| 其他摘要 | Nd-Fe-C and Nd-Co-B-C alloys were prepared by mechanical-alloying plus annealing in vacuum. NdFeB/α-Fe multilayer films were prepared by magneto-sputtering. (Mn, Al)As, MnAsCx and Mn(As, Si) alloys were prepared by mechanical-alloying and vacuum annealing. Surface, interface and microstructure were characterized by X-ray diffraction (XRD), transmission electron microscope (TEM), X-ray photoelectron spectra (XPS), atomic force microscope (AFM) and magnetic force microscopy (MFM). Magnetic properties were characterized by superconducting quantum interference device (SQUID).
In Nd16Fe84-xCx (6 ≤ x ≤ 12) alloys, it is found that a re-milling process can significantly increase the 2:14:1-type hard-magnetic phase ratio and their coercivities. The largest coercivity is obtained at x = 8. 2:14:1-type structure can be formed when x ≤ 7 in mechanical-alloyed Nd16Co76B8-xCx and their hydrides. The Nd-sublattice magnetocrystalline anisotropy of 2:14:1-type phases and their hydrides are found to be much enhanced by C substitution for B, consequently leading to higher spin-reorientation temperature. The effects of C substitution for B and hydrogen interstitial on the magnetocrystalline anisotropy of the Nd-sublattice are independent.
Textured NdFeB/α-Fe coupled multilayer films are prepared by depositing onto heated Si substrates with Mo spacer-layers. It is found that interfacial interdifussion can be effectively inhibited by Mo spacer-layer, which is important to realize the textured structure in double-phased films. The maximum values for coercivity and maximum energy product are 0.8 T and 200kJ/m3(25 MGOe) respectively. Due to the existence of spacer-layer, the exchange-coupling between soft- and hard-magnetic phases is proved to be indirect.
Coercivity mechanism in multilayer films with different thickness of Mo spacer- layer and repeats of NdFeB layers is investigated.

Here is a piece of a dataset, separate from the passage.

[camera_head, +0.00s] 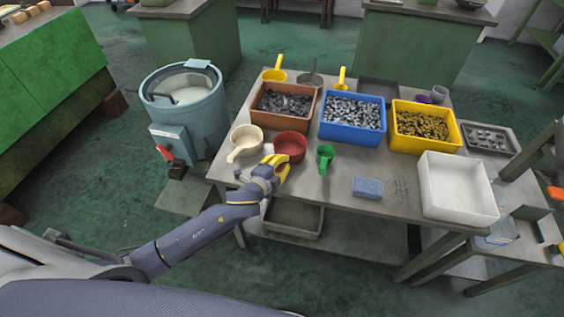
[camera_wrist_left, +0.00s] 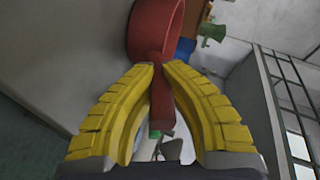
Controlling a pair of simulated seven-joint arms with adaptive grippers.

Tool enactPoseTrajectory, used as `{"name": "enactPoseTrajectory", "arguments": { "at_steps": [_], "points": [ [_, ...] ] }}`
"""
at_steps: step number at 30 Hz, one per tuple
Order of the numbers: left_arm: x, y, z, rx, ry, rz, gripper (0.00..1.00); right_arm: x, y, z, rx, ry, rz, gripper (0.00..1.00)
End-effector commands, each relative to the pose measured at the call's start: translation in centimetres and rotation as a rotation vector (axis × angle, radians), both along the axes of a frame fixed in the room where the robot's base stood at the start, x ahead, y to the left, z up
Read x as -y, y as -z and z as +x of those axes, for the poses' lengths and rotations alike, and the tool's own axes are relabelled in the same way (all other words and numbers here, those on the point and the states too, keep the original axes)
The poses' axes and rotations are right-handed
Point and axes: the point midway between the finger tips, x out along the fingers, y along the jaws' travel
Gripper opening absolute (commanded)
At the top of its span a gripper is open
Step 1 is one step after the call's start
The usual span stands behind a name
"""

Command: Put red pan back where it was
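The red pan (camera_head: 291,144) is near the front edge of the grey table, just in front of the brown bin, with its opening upward. My left gripper (camera_head: 276,164) has yellow fingers and reaches it from the front left. In the left wrist view, the fingertips (camera_wrist_left: 158,68) close on both sides of the handle of the red pan (camera_wrist_left: 152,30). Whether the pan touches the table or is slightly raised, I cannot tell. My right gripper is not in view.
A cream pan (camera_head: 245,142) sits close left of the red pan, and a green scoop (camera_head: 325,158) to its right. Brown (camera_head: 256,112), blue (camera_head: 350,135) and yellow (camera_head: 425,146) bins of parts stand behind. A blue sponge (camera_head: 368,187) and white tray (camera_head: 455,205) are farther right.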

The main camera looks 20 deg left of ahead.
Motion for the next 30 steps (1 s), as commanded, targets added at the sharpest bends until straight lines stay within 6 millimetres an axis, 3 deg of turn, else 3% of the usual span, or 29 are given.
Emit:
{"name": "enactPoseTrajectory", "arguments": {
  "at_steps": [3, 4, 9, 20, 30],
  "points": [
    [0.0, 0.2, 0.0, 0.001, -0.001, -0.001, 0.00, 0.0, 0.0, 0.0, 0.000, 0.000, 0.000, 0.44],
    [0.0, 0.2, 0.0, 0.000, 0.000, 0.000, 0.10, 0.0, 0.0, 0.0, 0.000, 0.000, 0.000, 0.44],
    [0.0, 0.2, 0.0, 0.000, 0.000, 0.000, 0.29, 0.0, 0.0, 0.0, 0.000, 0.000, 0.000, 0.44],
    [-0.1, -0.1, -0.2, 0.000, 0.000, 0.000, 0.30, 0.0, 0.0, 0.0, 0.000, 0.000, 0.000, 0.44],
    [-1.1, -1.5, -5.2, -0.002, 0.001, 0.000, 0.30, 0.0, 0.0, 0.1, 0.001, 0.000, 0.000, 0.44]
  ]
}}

It is found that reverse-domain nucleation is dominated in multilayer films with different thickness of Mo spacer- layer. With increased repeats, more interfaces leads to domain-pinning as the dominating mechanism. The pinning centers are the thin inhomogeneous regions.
The effects of non-magnetic spacer-layer on the exchange-coupling between soft- and hard-magnetic phases are investigated. The effective critical-correlation length shows a non-linear dependence on the thickness of effective correlation length, independent with spacer-layer materials, direction of applied field, measuring temperature, hard-magnetic materials and thickness. Under certain thickness of spacer-layer, the values of effective critical-correlation length are decreased, due to the enhanced magnetocrystalline anisotropy, shape anisotropy or the reduced thickness of hard-magnetic phases.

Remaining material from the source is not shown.